The director Jim Jarmusch [born 1953] has a long-standing relation to music, shown in different ways by his filmography, but Gimme Danger – The Story of The Stooges is his first film entirely built around music (unless if some of the segments that comprise Coffee and Cigarettes are counted in this category). Coffee and Cigarettes consists of eleven short stories. One of them, Somewhere in California, is a low-key oddball dialogue between Iggy Pop and Tom Waits , revealing that the crucial and mutual confidence between the director and the main Stooge started to develop long before the concept of Gimme Danger began to take shape, taken in consideration that it took eight years to realize this film and that Jim Jarmusch and Iggy Pop also collaborated in the out of the ordinary Western Dead Man  as director an actor.
Gimme Danger has certainly benefited from this extended ripening which has left very little to the chance in this documentary. At the same time, it seems like the final result has been stripped off all redundancy in the process. Since Jarmusch is a big fan of The Stooges, Gimme Danger is a labor of love that puts The Stooges on the pedestal that was not there for them when they needed acclamation best; between 1969 and 1972 when The Stooges recorded three (only afterwards) celebrated and highly influential studio albums.

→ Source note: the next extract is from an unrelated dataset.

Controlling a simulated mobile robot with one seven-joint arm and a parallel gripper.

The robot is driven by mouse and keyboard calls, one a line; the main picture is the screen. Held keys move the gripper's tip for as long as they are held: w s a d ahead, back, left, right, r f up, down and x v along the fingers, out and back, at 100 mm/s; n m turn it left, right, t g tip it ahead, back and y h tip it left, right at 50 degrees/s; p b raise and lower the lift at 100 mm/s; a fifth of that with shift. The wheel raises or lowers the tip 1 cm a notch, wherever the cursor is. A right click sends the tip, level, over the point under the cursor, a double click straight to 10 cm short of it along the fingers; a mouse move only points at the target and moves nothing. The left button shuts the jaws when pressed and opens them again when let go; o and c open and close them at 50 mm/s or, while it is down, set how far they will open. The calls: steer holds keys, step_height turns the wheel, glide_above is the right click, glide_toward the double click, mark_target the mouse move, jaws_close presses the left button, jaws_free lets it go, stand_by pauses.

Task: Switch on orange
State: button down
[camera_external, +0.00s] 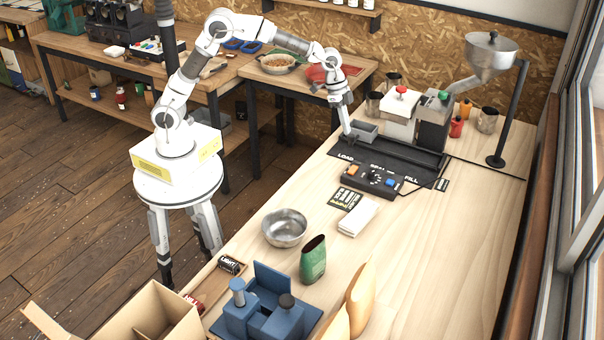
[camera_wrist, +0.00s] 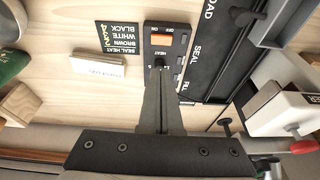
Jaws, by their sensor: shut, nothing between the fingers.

Even though the documentary is about The Stooges, and do not dig into Iggy Pop’s solo career, it is unavoidable that Iggy Pop/James Osterberg is the prime suspect; after all he was the facilitator behind The Stooges. James Osterberg is, in addition a storyteller of seldom heard quality and he shares many detailed memories in an outspokenly way. The visualization of Gimme Danger very much revolves around his storytelling.
James Osterberg tells about how it was to grow up in a trailer very intimate with his unusually understanding parents that let his drum set occupy the master room. Hats off to such supportive parents! The Stooges’ induction into the Rock and Roll Hall of Fame in 2010 must have been a mental victory over the suckers that back then mocked Iggy for living in such a minuscule home. Revenge can be a powerful motivation.
We also get to know that young James Osterberg was exposed to, and gladly absorbed, the whole gamut of music styles since he worked as a sales clerk at the Discount record store in Ann Arbor. This openness is one of the factors behind The Stooges urge and ability to push the boundaries of music that began to evolve after Iggy put his blues town Chicago drumming ambitions aside and teamed up with Dave Alexander and the Ashetons instead.
In terms of music mentality, The Stooges’ became close allies to MC5 by adopting their extrovert high-energy conviction and to The Velvet Underground by adhering to their nihilism. Quite the diametrically opposite attitude that characterized what was going on musically at the West Coast at the end of the ‘60s. Iggy formulates his despise for this rose-colored glass hippie movement in the documentary as “cultural treason” of the severest kind, particularly as this movement was manipulated into existence by forces driven by economic profit.
The Stooges avoided close association with any rock band or movement. Despite the fact that their Detroit compadres MC5 helped them to fix a record contract with Elektra, The Stooges withdrew from them when placard politics began to dominate MC5’s activities. Not belonging to any group of people or orientation became a winning recipe for The Stooges in the end, helping them to eventually – and long after they split – get their entitled position in the highest ranks of influential rock bands. As a true representative of this headstrongness, James Osterberg underlines The Stooges’ need of artistic freedom and independence in Gimme Danger; a living proof to the fact that individual sovereignty is a cornerstone in humanism.
An elaborate and creative collage/cut-up image technique embeds Iggy’s story in its contemporary visual context, with a diversity and richness of material that must have caused just claiming the rights for the footage to be a full-time occupation. Gimme Danger contains in addition a skillfully re-cycling of the rather scarce filmed material of The Stooges.
A scene I always have been mesmerized by is when Iggy has the crowd in his hands and vice versa. And also for the reason that the traditional use of peanut butter finds an alternative application area.
Any complaints, then? Barely. Well, you have to use a strong magnifying glass to observe that the list of many relevant participants could have been completed by John Cale, whose input would have been a real treat since he produced The Stooges’ debut album. (But such cameo is probably asking for too much.) And some of the animated sections tend to be over explicit at times.
But the main thing is that The Stooges is finally given their rightfully exposition and fore front place in the history of rock music in this eminent and professionally executed documentary. Because The Stooges are worth it. Gimme Danger should be avoided only by those with faint interest in ground breaking music that widely affected subsequent generations of artists.